I did something that I really detest the other day — I went to the mall.
My wife and I were away for a few days and had an afternoon to spare. Being a bit of a pushover when it comes to my wife, I gave in. Most times, this means I hang around clothing stores with her in the hopes that I can locate a comfy chair to park myself in and peruse the apps on my phone. Sometimes I get lucky, like at a DSW, and there’s a chair in front of TV with ESPN airing. If I am not a stereotypical guy, I don’t know who is.
Walking around with my wife, I was reminded of a time — long, long ago — where there were stores that met the liking of the tech geek in me. Now, not so much.
FYI, a music and DVD store, sells a modicum of titles an exorbitant rate. Best Buy Mobile has phone cases and a tablet or two, and Brookstone is filled second rate technology.
Brookstone was once a store I coveted to visit. Before Apple, Microsoft and Amazon were making the coolest gadgets, the outlet shop’s goods would give me butterflies. I’d soak up everything on every single shelf and pick up and tinker with all of it.
Now, the goods at Brookstone are like the cheap goods on display just prior to the register at TJ MAXX.

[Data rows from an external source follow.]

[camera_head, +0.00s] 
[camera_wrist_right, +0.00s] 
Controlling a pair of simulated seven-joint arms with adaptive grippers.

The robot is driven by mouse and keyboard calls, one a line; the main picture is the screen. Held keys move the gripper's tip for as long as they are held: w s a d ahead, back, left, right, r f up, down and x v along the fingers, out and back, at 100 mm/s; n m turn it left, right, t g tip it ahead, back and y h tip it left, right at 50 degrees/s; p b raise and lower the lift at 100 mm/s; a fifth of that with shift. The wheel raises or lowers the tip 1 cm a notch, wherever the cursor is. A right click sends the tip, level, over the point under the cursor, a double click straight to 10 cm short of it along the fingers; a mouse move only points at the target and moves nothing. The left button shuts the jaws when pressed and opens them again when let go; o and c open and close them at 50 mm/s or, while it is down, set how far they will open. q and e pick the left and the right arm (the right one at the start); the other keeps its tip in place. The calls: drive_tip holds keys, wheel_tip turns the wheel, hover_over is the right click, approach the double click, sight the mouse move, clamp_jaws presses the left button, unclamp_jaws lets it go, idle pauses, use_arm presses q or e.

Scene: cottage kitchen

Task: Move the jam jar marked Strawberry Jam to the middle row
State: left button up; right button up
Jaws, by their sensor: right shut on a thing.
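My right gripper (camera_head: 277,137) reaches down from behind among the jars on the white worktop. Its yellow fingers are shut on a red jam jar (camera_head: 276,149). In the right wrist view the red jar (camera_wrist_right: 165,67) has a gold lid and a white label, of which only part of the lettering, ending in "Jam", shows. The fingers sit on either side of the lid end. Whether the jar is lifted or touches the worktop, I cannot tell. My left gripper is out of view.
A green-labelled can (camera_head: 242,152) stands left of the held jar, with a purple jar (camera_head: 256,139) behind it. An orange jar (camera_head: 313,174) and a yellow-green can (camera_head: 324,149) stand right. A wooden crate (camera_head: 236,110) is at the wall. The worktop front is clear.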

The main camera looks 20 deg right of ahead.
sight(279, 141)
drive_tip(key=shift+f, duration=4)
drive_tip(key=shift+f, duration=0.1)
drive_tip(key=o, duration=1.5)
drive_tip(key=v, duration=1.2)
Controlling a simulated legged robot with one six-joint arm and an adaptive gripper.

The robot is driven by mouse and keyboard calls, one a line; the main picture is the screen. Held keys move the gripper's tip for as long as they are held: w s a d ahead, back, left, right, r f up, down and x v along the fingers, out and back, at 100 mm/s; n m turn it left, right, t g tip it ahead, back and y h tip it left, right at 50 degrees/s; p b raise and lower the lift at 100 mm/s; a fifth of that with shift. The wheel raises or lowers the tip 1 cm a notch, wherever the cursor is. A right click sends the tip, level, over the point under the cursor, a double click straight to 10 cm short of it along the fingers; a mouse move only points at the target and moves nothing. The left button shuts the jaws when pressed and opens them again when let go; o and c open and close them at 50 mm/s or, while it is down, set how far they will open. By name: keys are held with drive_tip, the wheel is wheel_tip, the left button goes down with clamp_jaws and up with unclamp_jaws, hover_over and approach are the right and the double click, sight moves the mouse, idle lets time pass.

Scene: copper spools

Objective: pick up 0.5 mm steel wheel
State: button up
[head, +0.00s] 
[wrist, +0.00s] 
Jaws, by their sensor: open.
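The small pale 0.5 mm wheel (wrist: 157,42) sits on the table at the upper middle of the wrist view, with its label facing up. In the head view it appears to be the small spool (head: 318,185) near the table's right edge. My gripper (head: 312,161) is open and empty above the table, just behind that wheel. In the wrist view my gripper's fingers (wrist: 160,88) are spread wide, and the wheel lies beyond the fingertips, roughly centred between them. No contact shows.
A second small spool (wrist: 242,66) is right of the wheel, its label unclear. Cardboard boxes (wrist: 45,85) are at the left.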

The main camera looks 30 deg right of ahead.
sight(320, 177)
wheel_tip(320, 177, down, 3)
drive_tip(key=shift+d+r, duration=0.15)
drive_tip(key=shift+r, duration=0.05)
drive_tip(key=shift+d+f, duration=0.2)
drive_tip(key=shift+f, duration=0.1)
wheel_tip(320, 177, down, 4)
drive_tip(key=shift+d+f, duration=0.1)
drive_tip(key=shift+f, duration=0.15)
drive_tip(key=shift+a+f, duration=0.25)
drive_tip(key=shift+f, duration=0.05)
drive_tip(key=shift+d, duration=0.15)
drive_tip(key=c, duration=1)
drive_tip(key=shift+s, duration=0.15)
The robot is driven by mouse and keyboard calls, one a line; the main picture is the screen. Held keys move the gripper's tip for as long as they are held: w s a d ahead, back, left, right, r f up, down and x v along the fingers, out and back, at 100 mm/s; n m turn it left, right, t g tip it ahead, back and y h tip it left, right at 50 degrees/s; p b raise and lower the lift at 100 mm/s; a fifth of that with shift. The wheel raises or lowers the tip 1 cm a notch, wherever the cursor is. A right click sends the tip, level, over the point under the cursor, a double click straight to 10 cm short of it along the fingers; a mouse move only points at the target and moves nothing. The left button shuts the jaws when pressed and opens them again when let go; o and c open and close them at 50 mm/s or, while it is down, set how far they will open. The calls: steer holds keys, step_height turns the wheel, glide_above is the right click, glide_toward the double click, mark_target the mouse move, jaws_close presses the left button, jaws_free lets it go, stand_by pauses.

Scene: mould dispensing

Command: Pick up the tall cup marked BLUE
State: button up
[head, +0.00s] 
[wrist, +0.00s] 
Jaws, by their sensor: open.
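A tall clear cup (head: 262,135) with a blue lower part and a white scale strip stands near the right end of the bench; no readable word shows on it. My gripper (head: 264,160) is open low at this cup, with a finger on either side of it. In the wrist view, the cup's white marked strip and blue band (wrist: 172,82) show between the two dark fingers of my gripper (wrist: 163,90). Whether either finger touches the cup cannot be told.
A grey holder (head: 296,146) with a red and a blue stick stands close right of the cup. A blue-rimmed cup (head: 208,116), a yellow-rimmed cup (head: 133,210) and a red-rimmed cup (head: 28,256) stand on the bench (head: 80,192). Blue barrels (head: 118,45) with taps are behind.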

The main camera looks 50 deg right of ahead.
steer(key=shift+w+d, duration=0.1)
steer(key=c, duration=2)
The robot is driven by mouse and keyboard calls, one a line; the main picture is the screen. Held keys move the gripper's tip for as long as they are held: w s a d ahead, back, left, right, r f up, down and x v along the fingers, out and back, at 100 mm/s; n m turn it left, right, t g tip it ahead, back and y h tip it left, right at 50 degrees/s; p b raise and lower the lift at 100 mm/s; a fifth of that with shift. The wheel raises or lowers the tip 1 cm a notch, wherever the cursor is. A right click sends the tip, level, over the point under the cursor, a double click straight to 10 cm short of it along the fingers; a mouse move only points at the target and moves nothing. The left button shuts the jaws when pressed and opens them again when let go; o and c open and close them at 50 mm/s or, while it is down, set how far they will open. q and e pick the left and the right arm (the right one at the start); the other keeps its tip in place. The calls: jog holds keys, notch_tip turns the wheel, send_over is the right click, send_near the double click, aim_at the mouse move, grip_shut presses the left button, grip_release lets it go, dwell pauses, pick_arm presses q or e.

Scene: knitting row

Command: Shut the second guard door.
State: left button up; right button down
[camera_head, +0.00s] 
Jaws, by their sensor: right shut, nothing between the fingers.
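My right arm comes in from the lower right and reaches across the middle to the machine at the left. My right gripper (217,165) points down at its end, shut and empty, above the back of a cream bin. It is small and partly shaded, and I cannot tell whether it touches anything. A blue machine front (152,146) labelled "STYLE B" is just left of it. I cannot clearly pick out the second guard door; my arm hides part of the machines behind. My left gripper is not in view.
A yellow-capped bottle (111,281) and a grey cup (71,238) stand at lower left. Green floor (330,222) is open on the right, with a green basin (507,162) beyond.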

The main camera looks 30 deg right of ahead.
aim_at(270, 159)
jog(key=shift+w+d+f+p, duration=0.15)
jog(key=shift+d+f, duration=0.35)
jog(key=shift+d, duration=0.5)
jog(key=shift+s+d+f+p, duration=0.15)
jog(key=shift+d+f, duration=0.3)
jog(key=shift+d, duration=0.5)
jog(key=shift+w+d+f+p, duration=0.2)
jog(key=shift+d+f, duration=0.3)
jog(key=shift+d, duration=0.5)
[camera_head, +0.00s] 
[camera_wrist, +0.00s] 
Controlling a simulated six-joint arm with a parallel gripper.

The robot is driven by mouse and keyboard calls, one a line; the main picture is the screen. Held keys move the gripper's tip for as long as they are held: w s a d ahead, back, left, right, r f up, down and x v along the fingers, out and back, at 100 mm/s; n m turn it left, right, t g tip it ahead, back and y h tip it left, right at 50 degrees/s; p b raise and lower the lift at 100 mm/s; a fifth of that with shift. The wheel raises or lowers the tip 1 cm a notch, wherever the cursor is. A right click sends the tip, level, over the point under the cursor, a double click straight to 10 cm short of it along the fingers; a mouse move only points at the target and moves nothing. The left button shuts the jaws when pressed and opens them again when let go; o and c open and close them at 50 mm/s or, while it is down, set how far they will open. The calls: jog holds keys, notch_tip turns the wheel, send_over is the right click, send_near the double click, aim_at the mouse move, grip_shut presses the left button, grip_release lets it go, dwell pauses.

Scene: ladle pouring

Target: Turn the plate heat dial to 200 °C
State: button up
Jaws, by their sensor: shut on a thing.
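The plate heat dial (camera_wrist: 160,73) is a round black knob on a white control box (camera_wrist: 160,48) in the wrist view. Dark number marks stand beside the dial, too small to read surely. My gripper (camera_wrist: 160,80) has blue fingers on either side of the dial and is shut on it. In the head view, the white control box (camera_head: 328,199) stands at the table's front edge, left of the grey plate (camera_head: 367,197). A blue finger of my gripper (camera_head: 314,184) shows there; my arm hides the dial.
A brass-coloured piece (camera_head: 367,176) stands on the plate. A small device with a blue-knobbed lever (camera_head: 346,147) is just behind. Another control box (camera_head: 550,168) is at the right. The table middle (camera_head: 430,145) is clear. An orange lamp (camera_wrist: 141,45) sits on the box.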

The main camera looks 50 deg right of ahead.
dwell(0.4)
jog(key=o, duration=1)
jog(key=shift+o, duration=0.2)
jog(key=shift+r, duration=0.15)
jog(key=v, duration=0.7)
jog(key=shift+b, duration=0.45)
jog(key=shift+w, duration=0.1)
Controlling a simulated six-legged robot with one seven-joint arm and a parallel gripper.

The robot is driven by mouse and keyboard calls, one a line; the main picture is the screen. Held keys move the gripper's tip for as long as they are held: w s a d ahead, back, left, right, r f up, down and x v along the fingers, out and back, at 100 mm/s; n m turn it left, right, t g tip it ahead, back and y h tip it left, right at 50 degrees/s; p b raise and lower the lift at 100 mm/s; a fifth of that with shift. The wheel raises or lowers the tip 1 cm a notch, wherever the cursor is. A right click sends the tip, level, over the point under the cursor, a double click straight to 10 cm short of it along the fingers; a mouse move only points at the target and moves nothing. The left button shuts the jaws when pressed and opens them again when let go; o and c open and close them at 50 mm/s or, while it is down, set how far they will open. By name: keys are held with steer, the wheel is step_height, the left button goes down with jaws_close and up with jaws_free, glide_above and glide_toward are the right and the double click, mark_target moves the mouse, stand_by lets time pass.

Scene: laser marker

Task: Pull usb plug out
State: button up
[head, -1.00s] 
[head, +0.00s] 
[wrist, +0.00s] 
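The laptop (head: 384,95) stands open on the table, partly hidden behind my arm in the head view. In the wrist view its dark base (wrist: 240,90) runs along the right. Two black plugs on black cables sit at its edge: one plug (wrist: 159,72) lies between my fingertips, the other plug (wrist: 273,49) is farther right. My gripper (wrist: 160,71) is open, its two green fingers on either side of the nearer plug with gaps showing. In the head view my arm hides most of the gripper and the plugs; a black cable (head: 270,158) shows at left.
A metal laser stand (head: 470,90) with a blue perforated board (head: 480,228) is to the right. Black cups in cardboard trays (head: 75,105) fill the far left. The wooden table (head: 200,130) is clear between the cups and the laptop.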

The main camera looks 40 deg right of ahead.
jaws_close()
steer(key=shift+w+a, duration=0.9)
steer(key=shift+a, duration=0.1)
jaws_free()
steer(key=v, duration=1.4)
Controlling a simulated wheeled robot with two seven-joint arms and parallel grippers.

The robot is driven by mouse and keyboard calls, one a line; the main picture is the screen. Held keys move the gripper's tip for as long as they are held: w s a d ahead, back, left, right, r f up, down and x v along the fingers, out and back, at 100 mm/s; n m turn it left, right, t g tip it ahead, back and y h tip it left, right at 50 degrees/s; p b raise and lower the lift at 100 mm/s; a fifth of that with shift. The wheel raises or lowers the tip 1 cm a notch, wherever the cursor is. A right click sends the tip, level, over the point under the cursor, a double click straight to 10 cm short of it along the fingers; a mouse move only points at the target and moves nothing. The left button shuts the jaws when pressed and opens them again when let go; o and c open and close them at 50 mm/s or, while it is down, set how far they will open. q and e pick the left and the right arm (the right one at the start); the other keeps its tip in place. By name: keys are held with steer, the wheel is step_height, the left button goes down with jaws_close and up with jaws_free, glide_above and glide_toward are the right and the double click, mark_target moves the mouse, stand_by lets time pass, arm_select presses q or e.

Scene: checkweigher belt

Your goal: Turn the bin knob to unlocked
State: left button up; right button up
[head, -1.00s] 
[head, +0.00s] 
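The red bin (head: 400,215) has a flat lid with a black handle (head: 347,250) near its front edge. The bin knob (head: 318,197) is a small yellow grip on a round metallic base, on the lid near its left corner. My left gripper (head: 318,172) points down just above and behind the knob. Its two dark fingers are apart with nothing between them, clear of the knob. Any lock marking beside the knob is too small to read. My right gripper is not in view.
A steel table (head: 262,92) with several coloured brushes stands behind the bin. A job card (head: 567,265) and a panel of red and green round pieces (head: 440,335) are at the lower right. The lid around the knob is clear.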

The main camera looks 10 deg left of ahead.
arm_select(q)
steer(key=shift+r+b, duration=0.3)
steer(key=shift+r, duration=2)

A Brookstone rebrand is a must.
There is enough lingering positive connotation here that a Brookstone rebrand would be most welcome. In fact, it’s needed or the brand will go away. Just recently, the company announced it will introduce its products in Macy’s (although Macy’s has its own problems.) I’m not sure if that will fix the problem. Macy’s is also flirting with irrelevancy and I don’t see the synergy between the two brands.
In fact, it’s probably a weakening of the Macy’s brand. What does its brand stand for now? Talk about the need for a rebrand.
What better time for Brookstone to examine its brand more closely, weed out the inferior technology and bring back the state-of-the-art merchandise that put it’s name on the map? It’s time for Brookstone to regain its importance to tech nerds like me.
Right now is the time for Brookstone to reimagine itself as a visionary company, not just a trendy one where teens can hang for an hour and sit in a massage chair.